## WRITTEN PROBLEM
Return exactly the lines that run from the one containing "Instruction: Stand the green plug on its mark" to the end of the entries, with both ends included.

## RECORDS FOR THIS EXERCISE

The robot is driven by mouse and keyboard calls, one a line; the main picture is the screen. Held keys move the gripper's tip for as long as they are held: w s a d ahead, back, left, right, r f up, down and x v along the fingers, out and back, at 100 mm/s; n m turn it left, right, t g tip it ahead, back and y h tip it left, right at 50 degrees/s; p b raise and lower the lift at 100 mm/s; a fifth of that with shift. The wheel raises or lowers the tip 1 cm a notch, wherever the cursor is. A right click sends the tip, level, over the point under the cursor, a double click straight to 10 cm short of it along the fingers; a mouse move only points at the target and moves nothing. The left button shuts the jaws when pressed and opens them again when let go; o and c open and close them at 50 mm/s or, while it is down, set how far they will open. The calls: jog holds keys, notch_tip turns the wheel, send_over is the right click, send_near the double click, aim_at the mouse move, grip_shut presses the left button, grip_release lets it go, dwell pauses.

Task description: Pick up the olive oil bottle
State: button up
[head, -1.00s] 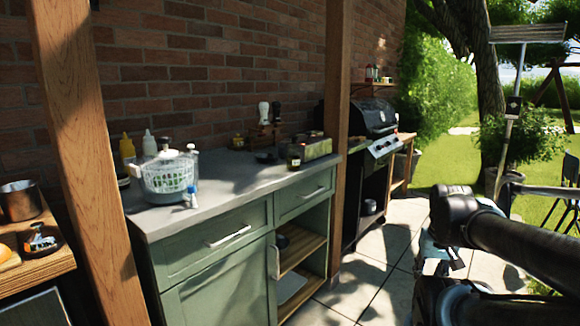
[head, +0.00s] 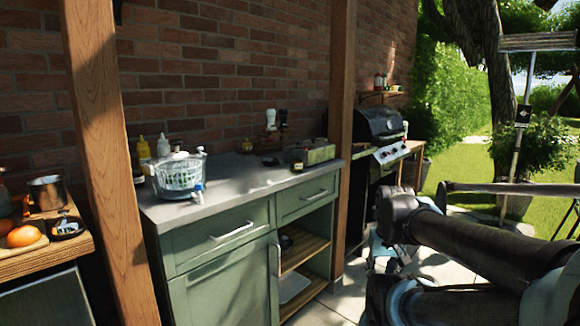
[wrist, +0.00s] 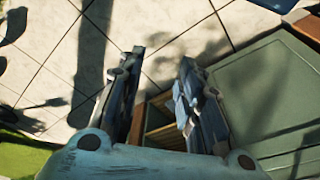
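I cannot single out the olive oil bottle with certainty. A small dark glass container (head: 297,160) stands on the grey counter (head: 235,180), by the front left end of a low box. Another dark bottle shape (head: 139,172) is partly hidden at the counter's left end. My gripper (wrist: 160,78) is open and empty in the wrist view, its fingers apart above the paving and the green cabinet's edge. In the head view it hangs at the right, in front of the counter and well away from both bottle shapes.
A salad spinner (head: 180,174) stands on the counter's left, with yellow (head: 143,149) and white (head: 163,146) squeeze bottles behind it. The low box (head: 318,153) is at the right. A wooden post (head: 105,150) rises at the left. A grill (head: 380,128) stands beyond the counter.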

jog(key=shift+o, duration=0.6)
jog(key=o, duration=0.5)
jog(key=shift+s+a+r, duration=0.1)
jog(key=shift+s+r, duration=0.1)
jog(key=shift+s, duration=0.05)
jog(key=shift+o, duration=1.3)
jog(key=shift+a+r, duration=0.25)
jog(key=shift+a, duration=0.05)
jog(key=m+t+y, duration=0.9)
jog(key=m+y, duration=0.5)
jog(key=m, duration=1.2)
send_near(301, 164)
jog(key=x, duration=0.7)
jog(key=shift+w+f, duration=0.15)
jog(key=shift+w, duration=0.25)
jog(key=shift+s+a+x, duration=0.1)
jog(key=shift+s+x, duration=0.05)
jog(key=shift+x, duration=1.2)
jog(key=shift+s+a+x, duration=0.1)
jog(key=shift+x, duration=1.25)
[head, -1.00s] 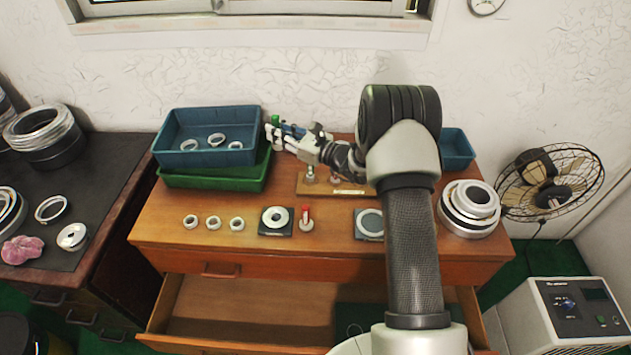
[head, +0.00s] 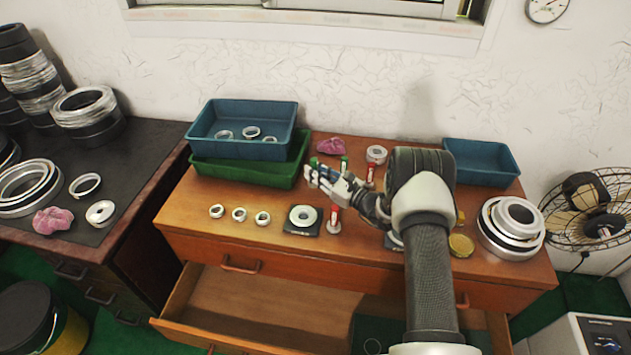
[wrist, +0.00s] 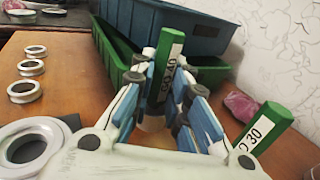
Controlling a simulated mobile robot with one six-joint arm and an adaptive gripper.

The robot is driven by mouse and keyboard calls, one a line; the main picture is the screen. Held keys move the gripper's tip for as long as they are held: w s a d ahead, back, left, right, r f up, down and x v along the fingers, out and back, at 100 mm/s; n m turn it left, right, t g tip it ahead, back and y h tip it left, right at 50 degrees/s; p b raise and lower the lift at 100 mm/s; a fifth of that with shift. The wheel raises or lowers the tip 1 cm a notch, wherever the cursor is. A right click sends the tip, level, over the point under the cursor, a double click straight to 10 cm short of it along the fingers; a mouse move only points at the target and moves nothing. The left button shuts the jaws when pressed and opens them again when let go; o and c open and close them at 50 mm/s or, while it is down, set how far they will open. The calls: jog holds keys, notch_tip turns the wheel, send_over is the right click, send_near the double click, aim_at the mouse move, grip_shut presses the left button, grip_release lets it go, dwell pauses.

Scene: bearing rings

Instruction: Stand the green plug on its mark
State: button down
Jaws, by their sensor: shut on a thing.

## REPLY TO THE TASK
Instruction: Stand the green plug on its mark
State: button down
Jaws, by their sensor: shut on a thing.

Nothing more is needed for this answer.